Records from a data source
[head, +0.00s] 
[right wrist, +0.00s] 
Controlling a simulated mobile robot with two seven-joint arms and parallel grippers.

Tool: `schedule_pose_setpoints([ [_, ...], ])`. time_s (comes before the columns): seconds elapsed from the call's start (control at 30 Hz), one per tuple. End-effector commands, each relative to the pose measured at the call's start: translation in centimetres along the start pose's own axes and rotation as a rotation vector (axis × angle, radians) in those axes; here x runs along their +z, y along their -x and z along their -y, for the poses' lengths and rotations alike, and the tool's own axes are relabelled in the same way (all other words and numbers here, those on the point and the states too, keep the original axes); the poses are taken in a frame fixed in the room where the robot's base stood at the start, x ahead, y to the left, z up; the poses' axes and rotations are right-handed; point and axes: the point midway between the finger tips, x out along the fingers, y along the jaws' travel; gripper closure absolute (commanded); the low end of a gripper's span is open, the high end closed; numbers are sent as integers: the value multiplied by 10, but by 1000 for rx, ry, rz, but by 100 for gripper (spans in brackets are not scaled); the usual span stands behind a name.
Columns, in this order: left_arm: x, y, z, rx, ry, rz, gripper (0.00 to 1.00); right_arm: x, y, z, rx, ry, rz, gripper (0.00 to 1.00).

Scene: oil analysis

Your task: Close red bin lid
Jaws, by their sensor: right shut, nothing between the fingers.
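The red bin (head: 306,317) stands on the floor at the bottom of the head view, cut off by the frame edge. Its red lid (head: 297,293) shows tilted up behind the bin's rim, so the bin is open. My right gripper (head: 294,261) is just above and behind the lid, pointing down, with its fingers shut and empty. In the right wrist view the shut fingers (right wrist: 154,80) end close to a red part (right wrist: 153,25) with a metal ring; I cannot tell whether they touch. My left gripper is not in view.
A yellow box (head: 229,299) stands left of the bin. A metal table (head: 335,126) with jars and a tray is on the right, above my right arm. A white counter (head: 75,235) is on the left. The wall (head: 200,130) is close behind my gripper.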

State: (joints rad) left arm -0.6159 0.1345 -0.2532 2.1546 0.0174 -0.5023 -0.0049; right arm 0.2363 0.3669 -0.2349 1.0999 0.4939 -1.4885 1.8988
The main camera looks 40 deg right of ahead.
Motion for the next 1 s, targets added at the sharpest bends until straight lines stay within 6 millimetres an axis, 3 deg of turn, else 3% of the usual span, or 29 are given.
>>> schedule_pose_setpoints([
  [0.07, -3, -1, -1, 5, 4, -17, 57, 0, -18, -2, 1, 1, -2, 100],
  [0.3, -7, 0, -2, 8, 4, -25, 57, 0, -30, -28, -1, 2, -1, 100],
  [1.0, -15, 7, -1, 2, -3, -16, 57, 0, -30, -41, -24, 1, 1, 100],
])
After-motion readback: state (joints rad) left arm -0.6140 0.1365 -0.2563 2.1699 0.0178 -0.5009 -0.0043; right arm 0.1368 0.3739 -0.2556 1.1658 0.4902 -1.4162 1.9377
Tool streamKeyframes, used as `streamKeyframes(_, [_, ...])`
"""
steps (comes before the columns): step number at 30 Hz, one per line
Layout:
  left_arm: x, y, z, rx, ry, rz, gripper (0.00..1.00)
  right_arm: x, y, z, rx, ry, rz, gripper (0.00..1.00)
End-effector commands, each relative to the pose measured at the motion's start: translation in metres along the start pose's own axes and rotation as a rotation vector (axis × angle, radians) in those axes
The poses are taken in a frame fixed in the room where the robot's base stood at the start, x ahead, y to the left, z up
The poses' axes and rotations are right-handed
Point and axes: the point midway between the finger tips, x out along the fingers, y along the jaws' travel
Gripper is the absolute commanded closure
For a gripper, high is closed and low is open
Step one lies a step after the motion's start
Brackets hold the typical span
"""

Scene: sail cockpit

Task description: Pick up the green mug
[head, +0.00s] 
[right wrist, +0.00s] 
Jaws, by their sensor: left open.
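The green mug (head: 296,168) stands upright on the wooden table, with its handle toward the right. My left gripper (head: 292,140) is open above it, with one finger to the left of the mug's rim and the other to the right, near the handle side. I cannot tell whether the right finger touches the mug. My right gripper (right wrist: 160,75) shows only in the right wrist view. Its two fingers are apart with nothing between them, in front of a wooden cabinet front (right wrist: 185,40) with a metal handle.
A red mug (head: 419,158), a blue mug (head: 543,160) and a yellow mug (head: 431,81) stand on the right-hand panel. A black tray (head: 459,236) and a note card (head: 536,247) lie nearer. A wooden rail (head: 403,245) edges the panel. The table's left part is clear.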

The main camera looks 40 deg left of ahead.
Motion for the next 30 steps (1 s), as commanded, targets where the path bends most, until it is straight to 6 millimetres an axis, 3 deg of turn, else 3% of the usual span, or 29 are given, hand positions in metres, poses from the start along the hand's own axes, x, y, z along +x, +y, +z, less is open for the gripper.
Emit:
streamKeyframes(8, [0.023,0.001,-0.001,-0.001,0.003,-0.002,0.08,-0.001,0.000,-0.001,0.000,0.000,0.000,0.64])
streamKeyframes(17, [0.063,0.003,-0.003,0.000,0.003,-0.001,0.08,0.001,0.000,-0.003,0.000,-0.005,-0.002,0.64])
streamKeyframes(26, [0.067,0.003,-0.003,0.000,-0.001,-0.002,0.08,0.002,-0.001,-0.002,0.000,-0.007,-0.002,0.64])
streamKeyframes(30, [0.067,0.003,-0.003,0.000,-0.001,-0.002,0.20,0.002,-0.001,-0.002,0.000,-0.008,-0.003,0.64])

Problem to solve
Copy the lines from the start of the data verbatim, stopping after the line containing "Controlling a simulated".

Answer
[head, +0.00s] 
[right wrist, +0.00s] 
Controlling a simulated mobile robot with two seven-joint arms and parallel grippers.

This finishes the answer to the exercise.